Sentences by nature false,
‘opinions’ momentaneous murmurings
corpse-fat soft,
saponification
of the great poets
when it
is
Delight forgot–
Addio alla madre
I
take
this
serious knife
where Death is
&
makes
all sharp again
wretch
of dull edge
his knife I
fight
bites
mine.
of damascene sever in air
: this silken
kerchief
divides the steel.
This passage, the first two
out of eight pages, opens Robert Kelly’s Songs
I-XXX (Pym-Randall Press, 1968). Typing these lines again after all these
years – one of the real benefits of doing this blog* – I feel as riveted by
them as when I first confronted this work over thirty years ago. There is in
these lines of verse something I feel is almost entirely missing from most of
today’s poetry – the measure of the line heard & understood as a mode of
music.
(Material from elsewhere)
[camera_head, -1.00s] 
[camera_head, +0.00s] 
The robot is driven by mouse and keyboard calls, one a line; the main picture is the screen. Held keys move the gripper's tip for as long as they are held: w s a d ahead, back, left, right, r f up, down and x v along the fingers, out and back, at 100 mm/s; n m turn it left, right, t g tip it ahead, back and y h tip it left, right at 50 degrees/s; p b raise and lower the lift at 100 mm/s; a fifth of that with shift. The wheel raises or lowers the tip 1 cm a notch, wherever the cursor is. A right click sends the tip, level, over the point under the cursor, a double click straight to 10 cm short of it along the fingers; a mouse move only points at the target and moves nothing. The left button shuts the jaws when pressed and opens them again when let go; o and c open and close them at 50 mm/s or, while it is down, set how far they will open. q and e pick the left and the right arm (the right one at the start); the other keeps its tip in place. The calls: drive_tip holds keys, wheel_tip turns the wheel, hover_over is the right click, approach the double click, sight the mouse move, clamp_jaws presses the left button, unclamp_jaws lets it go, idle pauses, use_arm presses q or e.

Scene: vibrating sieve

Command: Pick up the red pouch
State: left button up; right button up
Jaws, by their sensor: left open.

Melopoiea as Pound once called
it. This use of sound is something that poets once took for granted as an
option – there are moments in The Cantos when
it is all that exists beyond the crackpot economics & dubious readings of
American presidential history. Yet, somehow, after Robert Duncan, a master at
this mode, you find Robert Kelly, with his exquisite conception of measure, and
Kenneth Irby, with an ultimate ear for vowels, then silence. Or not silence,
exactly, but rather a shift in the manner music.
It was Olson of course,
along with Creeley, who heard that other possibility in Pound’s line & even
more clearly in that of Williams, the intricate prosody of the spoken, the
huffing of the line as breath – very nearly a poetics of asthma in Olson’s
case, the way so many of his poems start out with a long line only to find
themselves narrowing as the words rush, repeatedly interrupted by the need to
mark line’s limit, to a literally breathless conclusion.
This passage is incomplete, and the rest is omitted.